Faris è fuggito dal Senegal nel 2011. È stato prima in Turchia, poi per due anni in Grecia dove ha lavorato come barista. Con 32 amici lasciò la Grecia e raggiunse a piedi l’Ungheria, dove però dopo 21 giorni di cammino arrivarono solo in 13. Dopo un periodo trascorso in Germania, circa due anni fa è giunto in Italia. Nel suo Paese ha frequentato un istituto alberghiero e gli piacerebbe fare il receptionist in un grande albergo di Roma. Al momento svolge un tirocinio per lavori edili. «Vorrei restare qui – dice -, trovare una fidanzata e creare una famiglia perché credo sia una cosa importante per un uomo. Sogno un futuro sereno». Lo sguardo si incupisce improvvisamente quando parla dei genitori e della sorella lasciati in Senegal. «Erano d’accordo che partissi – racconta -. Ma ci sentiamo raramente e mi mancano tanto».

Il centro di accoglienza “Ferrhotel”, il cui responsabile è Alessandro Agostinelli, ha iniziato la sua attività nel 1999 e dal 2014 è entrato nel Sistema protezione richiedenti asilo e rifugiati (Sprar). La struttura, ubicata a due passi dalla ferrovia, aperta 24 ore su 24, ha una superficie di 1.200 metri quadrati suddivisi su due livelli ed è composta da 27 stanze doppie destinate agli ospiti: ci sono anche uffici, lavanderia, mensa, sala tv e lettura. Accoglie 54 uomini adulti, alcuni di questi vittime di tortura, richiedenti lo status di rifugiato e beneficiario di protezione internazionale. La struttura offre loro la prima colazione e la cena; per il pranzo si recano alla mensa Caritas di via delle Sette Sale.

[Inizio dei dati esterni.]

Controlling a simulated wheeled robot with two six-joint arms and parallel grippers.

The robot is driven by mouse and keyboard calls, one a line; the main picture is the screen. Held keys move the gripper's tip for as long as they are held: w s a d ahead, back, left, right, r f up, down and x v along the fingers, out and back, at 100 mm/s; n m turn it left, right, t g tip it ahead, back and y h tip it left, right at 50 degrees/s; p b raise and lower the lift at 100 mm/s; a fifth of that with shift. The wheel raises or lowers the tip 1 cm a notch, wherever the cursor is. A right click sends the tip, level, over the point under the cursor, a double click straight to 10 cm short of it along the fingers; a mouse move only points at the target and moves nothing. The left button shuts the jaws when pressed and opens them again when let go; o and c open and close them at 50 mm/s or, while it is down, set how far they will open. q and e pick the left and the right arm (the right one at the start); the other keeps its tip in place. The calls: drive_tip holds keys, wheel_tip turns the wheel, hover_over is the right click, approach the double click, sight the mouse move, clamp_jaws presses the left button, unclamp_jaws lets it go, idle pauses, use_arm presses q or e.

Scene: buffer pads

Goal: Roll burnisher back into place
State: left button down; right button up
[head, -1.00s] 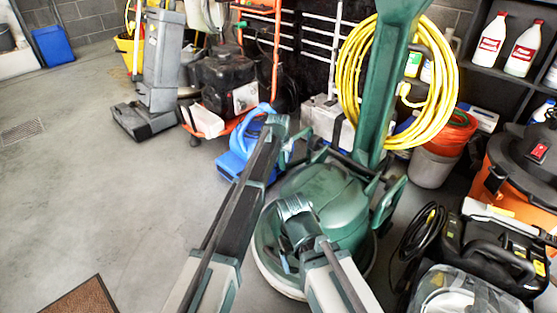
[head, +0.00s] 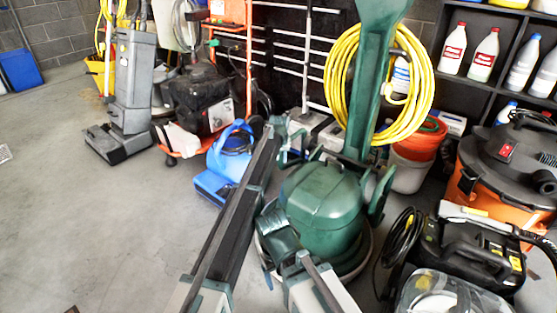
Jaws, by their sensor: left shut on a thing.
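The burnisher is a green floor machine with a rounded motor housing (head: 322,200), a round base and a tall green handle column (head: 367,80). It stands upright on the floor in front of me. My left arm reaches up along its left side. My left gripper (head: 294,148) is shut on a part of the burnisher behind the housing; the exact contact is too small to make out. My right arm (head: 318,285) is bent low in front of the housing; its fingertips cannot be made out clearly.
A blue blower (head: 228,165) stands close on the left. An orange vacuum (head: 500,170), a black machine (head: 470,250) and a clear-topped unit (head: 445,295) crowd the right. Open grey floor (head: 110,220) lies left.

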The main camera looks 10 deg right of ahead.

Trascorrono la giornata a scuola d’italiano o al lavoro. L’accesso allo Sprar avviene solo con autorizzazione dell’Ufficio Immigrazione del Comune e il tempo di accoglienza è di 180 giorni. È stato allestito anche uno spazio di semi–autonomia con 10 camere singole occupate da stranieri che lavorano e pagano una piccola quota. «Li aiutiamo a diventare autonomi – spiega Agostinelli -. Due volte la settimana incontrano un tutor che spiega loro come gestire un bilancio familiare».